Se pensiamo a come la Chiesa era messa solo due anni fa, e non solo su questi temi, c’è da gridare al miracolo. Il card. Martini, poco prima di morire, rilasciò un’intervista in cui parlò di una Chiesa in ritardo di duecento anni.

Ma, al di là, del Sinodo e dei suoi risultati, quello che è emerso è che anche la Chiesa, monarchia illuminata che vive da duemila anni, ha scelto la democrazia e la trasparenza come gesto di rottura rispetto al suo passato. Non è una cosa da poco. Alle scartoffie e agli intrighi di uffici curiali, papa Francesco ha contrapposto il voto, ai pettegolezzi di palazzo la discussione.
Questo modo di fare, questa “parresia evangelica”, rappresenta lo stile del pontificato di Francesco, a metà tra intelligenza ignaziana e spiritualità francescana. Uno stile cercato nelle viscere del vangelo, e una parola incoraggiata dal grido di dolore di un mondo contemporaneo accecato da una globalizzazione senza regole e senza limiti.

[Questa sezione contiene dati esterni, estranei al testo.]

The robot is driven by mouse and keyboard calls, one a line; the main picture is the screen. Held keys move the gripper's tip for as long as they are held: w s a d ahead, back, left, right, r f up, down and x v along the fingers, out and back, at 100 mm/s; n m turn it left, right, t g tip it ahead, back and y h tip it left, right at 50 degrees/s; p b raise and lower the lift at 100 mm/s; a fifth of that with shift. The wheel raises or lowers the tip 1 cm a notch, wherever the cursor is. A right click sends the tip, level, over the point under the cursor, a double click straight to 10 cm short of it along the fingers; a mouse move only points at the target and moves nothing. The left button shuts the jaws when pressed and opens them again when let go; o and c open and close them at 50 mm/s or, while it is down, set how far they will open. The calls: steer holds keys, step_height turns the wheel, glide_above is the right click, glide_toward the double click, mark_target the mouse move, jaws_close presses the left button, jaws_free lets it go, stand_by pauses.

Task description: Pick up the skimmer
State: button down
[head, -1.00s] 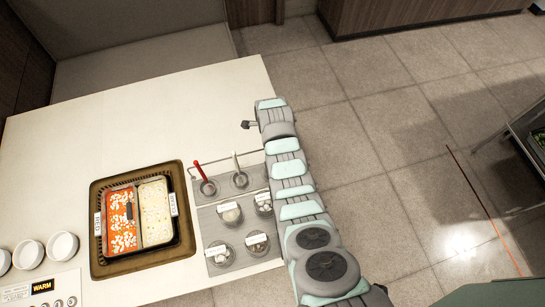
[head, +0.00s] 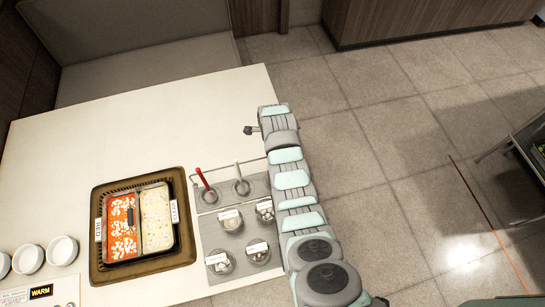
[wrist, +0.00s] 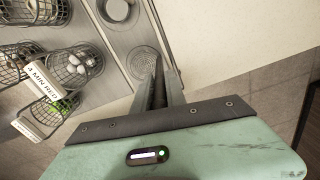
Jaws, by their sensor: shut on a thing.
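The skimmer stands in the right-hand well at the counter's edge, its pale handle (head: 238,171) upright in the head view. In the wrist view a round perforated disc (wrist: 143,63), seemingly its head, lies just beyond my fingers. My gripper (wrist: 158,78) is shut on the skimmer's handle, which is mostly hidden between the fingers. In the head view my arm hides the fingers. A second utensil with a red handle (head: 203,179) leans in the left-hand well.
Several wire baskets of food with labels, one holding white balls (wrist: 80,64), sit beside the wells. A two-part pot (head: 140,222) of red and white broth stands left in a brown surround. White bowls (head: 62,249) are at the far left. The counter's back (head: 130,120) is clear.

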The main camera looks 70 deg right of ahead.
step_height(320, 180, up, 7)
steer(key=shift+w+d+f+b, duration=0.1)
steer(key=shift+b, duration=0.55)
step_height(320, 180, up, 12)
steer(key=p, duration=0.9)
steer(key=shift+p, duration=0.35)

La forza di papa Francesco è tutta qui. Oltre le esortazioni evangeliche, le encicliche. Oltre le scelte dei futuri episcopati che pur ci sono e sembrano finalmente intravedere una linea di direzione. Le ultime nomine vescovili, infatti, vanno diritte nella scelta di uomini che hanno abbracciato l’abito talare per calarsi nell’odore delle pecore.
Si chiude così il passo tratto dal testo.